* **RECORDS FOR THE TASK**
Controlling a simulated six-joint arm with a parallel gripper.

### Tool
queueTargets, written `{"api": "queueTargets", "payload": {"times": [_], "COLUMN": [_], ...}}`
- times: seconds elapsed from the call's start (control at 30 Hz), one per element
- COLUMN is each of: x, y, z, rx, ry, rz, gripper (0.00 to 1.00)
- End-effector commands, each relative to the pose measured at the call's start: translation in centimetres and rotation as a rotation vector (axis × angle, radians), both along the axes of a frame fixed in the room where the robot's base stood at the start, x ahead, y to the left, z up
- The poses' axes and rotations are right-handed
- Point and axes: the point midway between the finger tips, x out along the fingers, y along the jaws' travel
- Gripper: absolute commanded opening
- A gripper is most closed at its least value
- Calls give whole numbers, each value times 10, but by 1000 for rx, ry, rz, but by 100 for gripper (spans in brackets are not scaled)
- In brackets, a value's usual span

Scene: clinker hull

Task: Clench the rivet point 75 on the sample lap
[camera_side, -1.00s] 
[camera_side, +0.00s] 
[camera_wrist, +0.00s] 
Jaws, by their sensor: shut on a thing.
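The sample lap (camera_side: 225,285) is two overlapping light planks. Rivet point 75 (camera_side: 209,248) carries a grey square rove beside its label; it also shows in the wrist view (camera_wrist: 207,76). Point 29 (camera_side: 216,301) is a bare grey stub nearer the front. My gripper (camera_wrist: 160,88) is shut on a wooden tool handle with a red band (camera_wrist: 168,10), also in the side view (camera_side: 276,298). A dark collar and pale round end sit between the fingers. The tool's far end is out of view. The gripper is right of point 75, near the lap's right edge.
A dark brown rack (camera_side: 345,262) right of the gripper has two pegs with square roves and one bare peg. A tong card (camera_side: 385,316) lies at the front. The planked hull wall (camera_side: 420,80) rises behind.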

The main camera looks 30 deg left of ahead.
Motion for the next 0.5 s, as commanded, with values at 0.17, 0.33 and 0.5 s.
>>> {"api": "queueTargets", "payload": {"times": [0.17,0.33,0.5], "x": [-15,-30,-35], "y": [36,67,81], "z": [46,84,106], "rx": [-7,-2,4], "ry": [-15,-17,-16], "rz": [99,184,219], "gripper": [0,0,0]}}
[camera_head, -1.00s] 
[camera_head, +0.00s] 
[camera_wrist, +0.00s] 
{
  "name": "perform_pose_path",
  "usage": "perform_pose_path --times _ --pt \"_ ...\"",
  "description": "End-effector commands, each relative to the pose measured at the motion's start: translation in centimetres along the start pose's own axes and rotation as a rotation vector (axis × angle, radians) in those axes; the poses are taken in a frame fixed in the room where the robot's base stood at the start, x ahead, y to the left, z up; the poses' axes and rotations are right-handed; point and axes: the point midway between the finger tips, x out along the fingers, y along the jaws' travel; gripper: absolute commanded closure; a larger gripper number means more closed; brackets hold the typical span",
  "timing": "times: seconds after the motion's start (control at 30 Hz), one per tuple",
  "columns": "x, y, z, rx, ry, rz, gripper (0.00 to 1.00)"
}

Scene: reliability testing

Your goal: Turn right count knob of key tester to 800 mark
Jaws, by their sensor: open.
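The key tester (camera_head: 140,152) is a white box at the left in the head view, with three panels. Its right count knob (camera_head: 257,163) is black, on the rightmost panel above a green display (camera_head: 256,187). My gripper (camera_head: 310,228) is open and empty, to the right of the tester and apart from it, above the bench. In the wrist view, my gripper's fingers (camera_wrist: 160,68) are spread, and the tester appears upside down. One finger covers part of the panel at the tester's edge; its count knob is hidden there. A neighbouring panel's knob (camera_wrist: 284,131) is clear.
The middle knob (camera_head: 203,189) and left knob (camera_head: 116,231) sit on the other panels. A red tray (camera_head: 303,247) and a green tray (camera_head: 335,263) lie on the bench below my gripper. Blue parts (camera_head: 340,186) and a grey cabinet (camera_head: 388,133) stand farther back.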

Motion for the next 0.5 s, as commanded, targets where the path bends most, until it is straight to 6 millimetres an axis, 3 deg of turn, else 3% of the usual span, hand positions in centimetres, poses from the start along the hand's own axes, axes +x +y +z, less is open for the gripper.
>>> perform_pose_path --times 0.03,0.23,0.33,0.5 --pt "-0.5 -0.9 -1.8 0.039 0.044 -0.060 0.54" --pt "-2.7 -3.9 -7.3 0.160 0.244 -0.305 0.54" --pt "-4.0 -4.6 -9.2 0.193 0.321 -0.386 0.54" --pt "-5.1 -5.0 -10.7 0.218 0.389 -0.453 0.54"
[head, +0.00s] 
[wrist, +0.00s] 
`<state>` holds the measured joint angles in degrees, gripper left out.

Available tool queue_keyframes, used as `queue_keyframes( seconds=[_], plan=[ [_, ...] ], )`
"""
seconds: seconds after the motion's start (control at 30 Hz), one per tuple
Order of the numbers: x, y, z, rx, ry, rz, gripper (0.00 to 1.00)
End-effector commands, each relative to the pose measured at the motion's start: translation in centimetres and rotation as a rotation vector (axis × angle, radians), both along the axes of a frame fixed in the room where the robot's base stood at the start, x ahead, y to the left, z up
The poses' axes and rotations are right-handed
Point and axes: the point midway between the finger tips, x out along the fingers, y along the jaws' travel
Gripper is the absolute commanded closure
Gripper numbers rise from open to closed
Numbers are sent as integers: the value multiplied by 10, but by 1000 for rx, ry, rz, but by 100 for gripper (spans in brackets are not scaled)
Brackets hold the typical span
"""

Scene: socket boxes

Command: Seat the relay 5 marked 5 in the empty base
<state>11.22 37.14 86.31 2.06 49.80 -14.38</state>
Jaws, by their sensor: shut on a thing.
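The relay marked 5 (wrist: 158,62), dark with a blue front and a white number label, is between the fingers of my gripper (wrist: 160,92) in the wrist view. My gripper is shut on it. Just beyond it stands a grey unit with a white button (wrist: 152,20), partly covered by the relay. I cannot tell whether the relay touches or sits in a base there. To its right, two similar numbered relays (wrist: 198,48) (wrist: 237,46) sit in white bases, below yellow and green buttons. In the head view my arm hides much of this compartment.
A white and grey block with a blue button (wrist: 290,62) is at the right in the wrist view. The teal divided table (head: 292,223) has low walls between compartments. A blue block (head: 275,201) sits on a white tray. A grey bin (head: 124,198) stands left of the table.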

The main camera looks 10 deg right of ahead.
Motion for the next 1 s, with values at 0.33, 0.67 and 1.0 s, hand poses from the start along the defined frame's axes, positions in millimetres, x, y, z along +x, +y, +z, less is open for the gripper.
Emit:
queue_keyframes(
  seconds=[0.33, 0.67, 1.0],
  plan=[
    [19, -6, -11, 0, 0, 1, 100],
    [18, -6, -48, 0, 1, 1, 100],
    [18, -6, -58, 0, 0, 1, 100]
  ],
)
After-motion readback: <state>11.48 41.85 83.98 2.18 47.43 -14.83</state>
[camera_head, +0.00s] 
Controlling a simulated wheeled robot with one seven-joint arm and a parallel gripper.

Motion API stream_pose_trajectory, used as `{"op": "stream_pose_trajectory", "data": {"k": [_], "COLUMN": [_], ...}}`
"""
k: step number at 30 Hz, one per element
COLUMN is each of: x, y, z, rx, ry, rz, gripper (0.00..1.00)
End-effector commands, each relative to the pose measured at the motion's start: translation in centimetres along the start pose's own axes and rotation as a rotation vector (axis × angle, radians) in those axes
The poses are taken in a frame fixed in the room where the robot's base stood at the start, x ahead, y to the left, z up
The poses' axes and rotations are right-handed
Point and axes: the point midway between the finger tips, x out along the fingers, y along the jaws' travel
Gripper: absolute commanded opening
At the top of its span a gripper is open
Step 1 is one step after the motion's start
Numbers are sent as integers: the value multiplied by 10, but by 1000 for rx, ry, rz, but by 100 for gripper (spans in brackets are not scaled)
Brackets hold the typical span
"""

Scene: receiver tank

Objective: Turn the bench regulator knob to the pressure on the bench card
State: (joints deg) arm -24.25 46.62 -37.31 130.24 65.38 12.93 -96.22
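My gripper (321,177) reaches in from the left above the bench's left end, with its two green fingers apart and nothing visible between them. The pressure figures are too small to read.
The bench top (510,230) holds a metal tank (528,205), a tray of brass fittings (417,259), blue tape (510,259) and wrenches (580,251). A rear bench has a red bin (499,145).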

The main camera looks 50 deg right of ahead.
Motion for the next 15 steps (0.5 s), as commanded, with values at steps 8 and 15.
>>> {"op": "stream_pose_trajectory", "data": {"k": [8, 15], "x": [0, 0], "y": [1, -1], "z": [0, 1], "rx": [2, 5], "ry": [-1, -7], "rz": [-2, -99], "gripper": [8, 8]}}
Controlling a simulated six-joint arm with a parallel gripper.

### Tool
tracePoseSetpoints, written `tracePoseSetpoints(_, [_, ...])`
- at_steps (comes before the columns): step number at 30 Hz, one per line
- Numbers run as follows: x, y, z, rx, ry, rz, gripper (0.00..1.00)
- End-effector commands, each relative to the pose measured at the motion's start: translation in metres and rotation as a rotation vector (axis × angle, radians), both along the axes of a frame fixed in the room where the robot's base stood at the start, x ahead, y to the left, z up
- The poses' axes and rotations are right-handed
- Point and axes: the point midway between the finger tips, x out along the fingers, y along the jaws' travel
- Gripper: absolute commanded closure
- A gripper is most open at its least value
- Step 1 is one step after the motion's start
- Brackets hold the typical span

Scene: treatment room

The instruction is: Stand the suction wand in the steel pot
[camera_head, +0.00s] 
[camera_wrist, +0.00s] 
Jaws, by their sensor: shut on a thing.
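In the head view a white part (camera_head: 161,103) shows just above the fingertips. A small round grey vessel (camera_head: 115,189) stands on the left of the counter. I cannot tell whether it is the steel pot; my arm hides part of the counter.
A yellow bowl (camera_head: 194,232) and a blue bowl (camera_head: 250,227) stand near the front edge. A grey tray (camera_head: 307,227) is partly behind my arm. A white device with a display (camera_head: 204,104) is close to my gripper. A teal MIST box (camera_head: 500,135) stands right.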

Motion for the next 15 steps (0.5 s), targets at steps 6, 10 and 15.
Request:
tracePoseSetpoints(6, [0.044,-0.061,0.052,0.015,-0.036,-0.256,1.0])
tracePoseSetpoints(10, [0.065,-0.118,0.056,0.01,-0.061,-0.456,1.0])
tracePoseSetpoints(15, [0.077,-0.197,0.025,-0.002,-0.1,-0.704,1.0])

* **SET TASK**
Pick out the lines containing the word "closed" and show them.

* **SOLUTION TO THE EXERCISE**
- A gripper is most closed at its least value
  "description": "End-effector commands, each relative to the pose measured at the motion's start: translation in centimetres along the start pose's own axes and rotation as a rotation vector (axis × angle, radians) in those axes; the poses are taken in a frame fixed in the room where the robot's base stood at the start, x ahead, y to the left, z up; the poses' axes and rotations are right-handed; point and axes: the point midway between the finger tips, x out along the fingers, y along the jaws' travel; gripper: absolute commanded closure; a larger gripper number means more closed; brackets hold the typical span",
Gripper numbers rise from open to closed

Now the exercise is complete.